Frontman Terry Taylor contributed rhythm guitar and most importantly lead vocals for all of the songs. On this night, like always, Taylor was a pleasure to listen to. His versatile voice enabled him to carry off both snarling rockers and tender slow songs with complete conviction.
The key to Daniel Amos' progressive, guitar-dominated sound is thunderous energy - and therein lies a major problem. All too often, despite Taylor's careful efforts to enunciate, the sheer volume of the music drowned out the words to the songs.

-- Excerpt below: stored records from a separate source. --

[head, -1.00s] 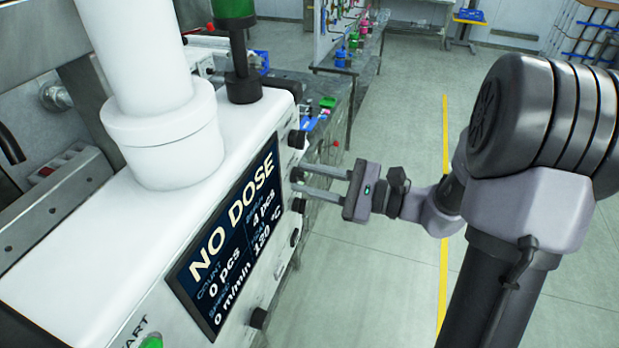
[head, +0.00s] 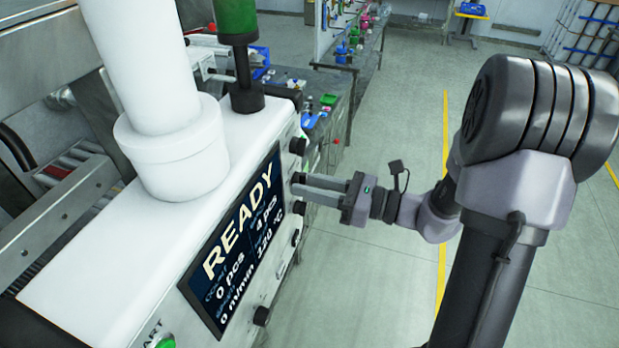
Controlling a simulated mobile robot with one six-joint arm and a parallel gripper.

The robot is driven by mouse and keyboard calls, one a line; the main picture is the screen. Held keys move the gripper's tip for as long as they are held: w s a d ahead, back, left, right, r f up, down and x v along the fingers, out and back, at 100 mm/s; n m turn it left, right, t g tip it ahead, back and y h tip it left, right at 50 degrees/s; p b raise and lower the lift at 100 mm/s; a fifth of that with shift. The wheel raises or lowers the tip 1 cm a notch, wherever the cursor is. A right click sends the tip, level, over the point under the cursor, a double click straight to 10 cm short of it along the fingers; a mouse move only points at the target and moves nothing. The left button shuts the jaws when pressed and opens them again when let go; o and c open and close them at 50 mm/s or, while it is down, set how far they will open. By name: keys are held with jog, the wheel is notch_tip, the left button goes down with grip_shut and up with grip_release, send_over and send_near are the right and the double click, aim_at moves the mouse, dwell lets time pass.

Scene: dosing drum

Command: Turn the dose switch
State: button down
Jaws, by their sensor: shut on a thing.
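The white dosing machine (head: 100,255) stands on the left, with a display (head: 235,255) that reads "READY", "0 pcs", "4 pcs", "0 m/min" and "120 °C". Several dark knobs line its right-hand panel. My gripper (head: 301,184) reaches in from the right, its two fingers level and their tips at a dark knob, the dose switch (head: 297,177), on that panel. The fingers are shut on this knob. The fingertips partly cover it, so its exact angle is hard to read.
Another knob (head: 298,145) sits just above my fingers, and further knobs sit below, one at the lower corner (head: 262,316). A green start button (head: 165,342) is at the bottom left. A bench with small parts (head: 330,110) stands behind.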

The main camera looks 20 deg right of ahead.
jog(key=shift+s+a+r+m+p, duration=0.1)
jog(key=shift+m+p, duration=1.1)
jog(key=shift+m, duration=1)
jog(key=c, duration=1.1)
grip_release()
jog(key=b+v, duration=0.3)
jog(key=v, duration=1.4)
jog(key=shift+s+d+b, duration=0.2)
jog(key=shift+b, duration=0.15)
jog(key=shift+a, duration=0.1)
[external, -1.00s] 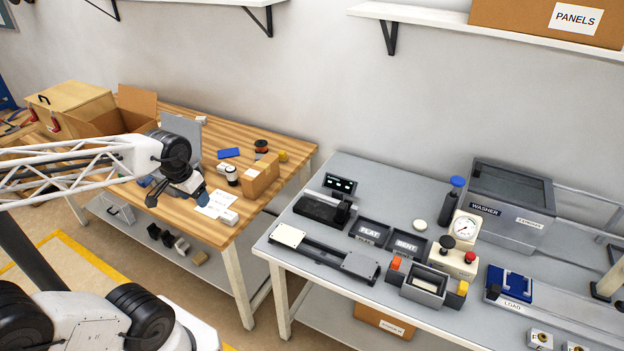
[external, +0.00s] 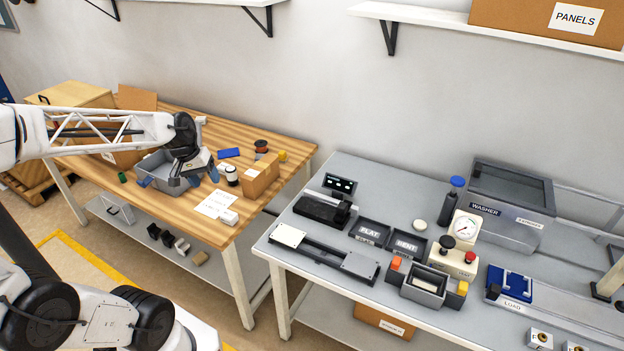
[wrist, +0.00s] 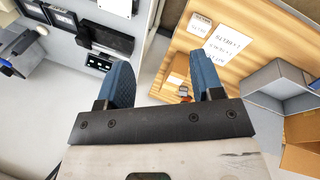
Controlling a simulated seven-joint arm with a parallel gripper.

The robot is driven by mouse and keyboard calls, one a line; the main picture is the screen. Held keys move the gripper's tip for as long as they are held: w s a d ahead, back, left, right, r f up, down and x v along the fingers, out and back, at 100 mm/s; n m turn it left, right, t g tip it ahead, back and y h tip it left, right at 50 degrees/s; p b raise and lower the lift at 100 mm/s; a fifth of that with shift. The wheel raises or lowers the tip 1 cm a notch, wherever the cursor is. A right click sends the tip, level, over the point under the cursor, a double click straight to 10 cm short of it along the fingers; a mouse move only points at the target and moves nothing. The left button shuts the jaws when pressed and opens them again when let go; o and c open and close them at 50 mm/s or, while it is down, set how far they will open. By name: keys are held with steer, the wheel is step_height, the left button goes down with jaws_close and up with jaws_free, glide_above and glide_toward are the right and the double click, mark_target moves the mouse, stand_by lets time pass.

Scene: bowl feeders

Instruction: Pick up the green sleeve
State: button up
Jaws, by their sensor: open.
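A small green piece (external: 123,177), which looks like the green sleeve, lies near the front edge of the wooden table (external: 240,222), left of a grey bin (external: 157,161). My gripper (external: 178,177) is to its right, in front of and over the bin in the external view. Its two blue fingers are spread apart. In the wrist view my gripper (wrist: 165,80) shows open with nothing between the fingers. The green piece is not seen in the wrist view.
Right of the bin are a small cardboard box (external: 259,179), a blue block (external: 229,153), a white-and-black cylinder (external: 232,176) and paper sheets (external: 214,204). A large open carton (external: 124,156) stands behind left. A grey bench (external: 330,261) with fixtures is at right.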

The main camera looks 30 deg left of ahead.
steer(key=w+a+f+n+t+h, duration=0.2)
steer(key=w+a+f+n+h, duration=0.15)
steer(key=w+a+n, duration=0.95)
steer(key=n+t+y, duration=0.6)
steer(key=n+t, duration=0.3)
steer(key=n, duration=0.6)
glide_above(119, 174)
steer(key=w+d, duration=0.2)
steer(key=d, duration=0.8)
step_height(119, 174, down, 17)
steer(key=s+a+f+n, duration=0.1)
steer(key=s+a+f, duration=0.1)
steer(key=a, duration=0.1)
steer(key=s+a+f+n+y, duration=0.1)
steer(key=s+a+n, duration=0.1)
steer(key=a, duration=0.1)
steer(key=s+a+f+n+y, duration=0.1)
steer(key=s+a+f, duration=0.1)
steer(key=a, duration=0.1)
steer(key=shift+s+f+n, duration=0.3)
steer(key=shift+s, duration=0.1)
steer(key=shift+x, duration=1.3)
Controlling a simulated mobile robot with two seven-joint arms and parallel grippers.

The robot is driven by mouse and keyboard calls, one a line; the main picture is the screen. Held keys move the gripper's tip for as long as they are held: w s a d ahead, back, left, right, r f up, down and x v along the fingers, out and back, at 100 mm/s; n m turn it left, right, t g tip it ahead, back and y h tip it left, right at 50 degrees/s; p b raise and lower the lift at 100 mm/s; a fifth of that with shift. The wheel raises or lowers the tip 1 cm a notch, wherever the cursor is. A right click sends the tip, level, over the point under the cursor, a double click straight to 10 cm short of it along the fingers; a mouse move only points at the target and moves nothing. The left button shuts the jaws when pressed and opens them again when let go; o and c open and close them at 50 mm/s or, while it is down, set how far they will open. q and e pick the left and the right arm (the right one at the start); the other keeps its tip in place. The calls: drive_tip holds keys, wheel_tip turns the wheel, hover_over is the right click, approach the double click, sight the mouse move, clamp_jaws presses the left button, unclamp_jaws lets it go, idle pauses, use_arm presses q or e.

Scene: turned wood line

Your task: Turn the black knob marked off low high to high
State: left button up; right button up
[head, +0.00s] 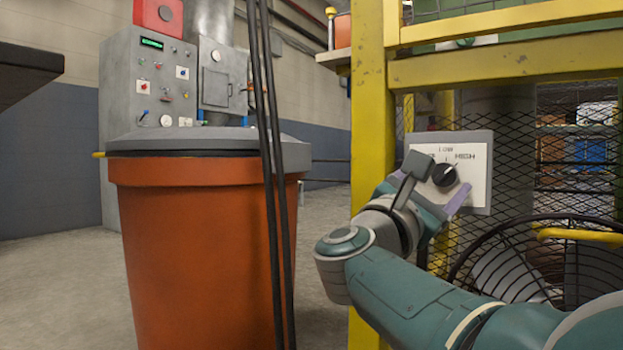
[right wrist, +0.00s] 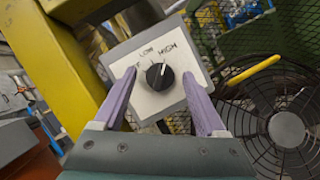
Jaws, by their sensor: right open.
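The black knob (head: 444,175) sits on a white plate marked LOW and HIGH, on a grey box (head: 481,202) fixed to the mesh. In the right wrist view the knob (right wrist: 160,76) is in the middle, with LOW above it and HIGH to the upper right; the OFF label is partly hidden by a finger. A white pointer mark shows on the knob, but its exact setting is hard to tell. My right gripper (head: 437,182) is open in front of the plate. Its lavender fingers (right wrist: 159,78) stand either side of the knob, apart from it. My left gripper is out of view.
A yellow frame post (head: 372,110) stands just left of the box. A black fan guard (right wrist: 285,130) is below right. An orange bin (head: 200,240) with a grey lid and a control cabinet (head: 135,85) stand to the left.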

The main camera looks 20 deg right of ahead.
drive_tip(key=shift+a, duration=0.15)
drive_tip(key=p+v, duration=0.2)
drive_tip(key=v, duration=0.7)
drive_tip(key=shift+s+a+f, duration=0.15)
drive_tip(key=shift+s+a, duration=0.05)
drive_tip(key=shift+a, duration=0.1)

This is particularly frustrating for the audience in view of the fact that DA's lyrics are some of the most ingenious in Christian rock today.
Aside from that, the radically rocking, new-wave stance suits these four fellows quite well. What their musical sound occasionally lacks in texture and variety (due to the elemental drums-guitar-no keyboards line up), it compensates for with nerve and spirit.
It was reassuring to see D.A.'s crazy sense of humor is still in tact. Taylor and Chamberlain had a grand old time mugging, rolling their eyes, doing synchronized guitar struts and just generally camping it up on stage.
Daniel Amos is the band that recognizes the value of entertainment in conjunction with ministry, and they encourage audience participation on several songs. For instance, the band invited everyone to display their favorite swim/surf motions as it cranked out a killer trio of "Near Sighted Girl with Approaching Tidal Wave
," "Endless Summer
" and "Surfin USA."
The audience was also delighted to participate in a "song about priorities" called "New Car
." On cue, the more boisterous members of the crowd sprange out of their seats and screamed "NEW CAR! NEW STATION WAGON!" in their most convincing game show voices.
Daniel Amos debuted several songs off the forthcoming LP, Doppelganger
, including the satirical "I Didn't Build It For Me
" and the absurd yet-thought-provoking "Mall All Over the World
." The latter painted a pitiful picture of the earth in the future, in which one tremendous shopping mall encompasses the globe, or, as Terry ominously phrased it, "East meets West in a maze of pleasure."
Okay, so these guys can play blistering new wave and they still remember how to deliver punchy musical jokes. But can they also cut the comedy and level with the audience about the importance and exhiliration of knowing God? No need to fear - they can, and do.
And while D.A.'s catchy songs are extremely effective instruments for communicating God's love, the most moving moments of the concert occurred between songs, when Terry Taylor spoke with honesty and insight.
"In a crowd this size, there are people hurting deep down inside, and the only one who can heal that is Jesus Christ," he said as he introduced a song.
"Our pride and our ego often don't allow for transparency," he continued. "One of the greatest problems in the body of Christ is that we don't want to let go. Even as Christians, so often we're still actors and actresses, putting on our masks.
"In that the world will see our love," Taylor concluded. As the band gently played the introduction to "The Lord Has Open Arms
." Taylor dedicated the song to "those of you have needs in your heart."
There was a percetible quietness in the audience as people contemplated what he said.
Taylor's words before a repirse of "I Love You
" represented the sincerity and dedication of the entire band to Christ: "Our prayer before we come on is always that this would be more than just a concert - that we can share with each other," he said.
As their part of the sharing, the appreciative audience members coaxed D.A. back on the stage for four encores, including "Through the Speakers
," and "Real Thing
After a night of such meaningful music, it seemed fully appropriate that Daniel Amos closed by leading everyone in a few heartfelt choruses of "Praise the Lord."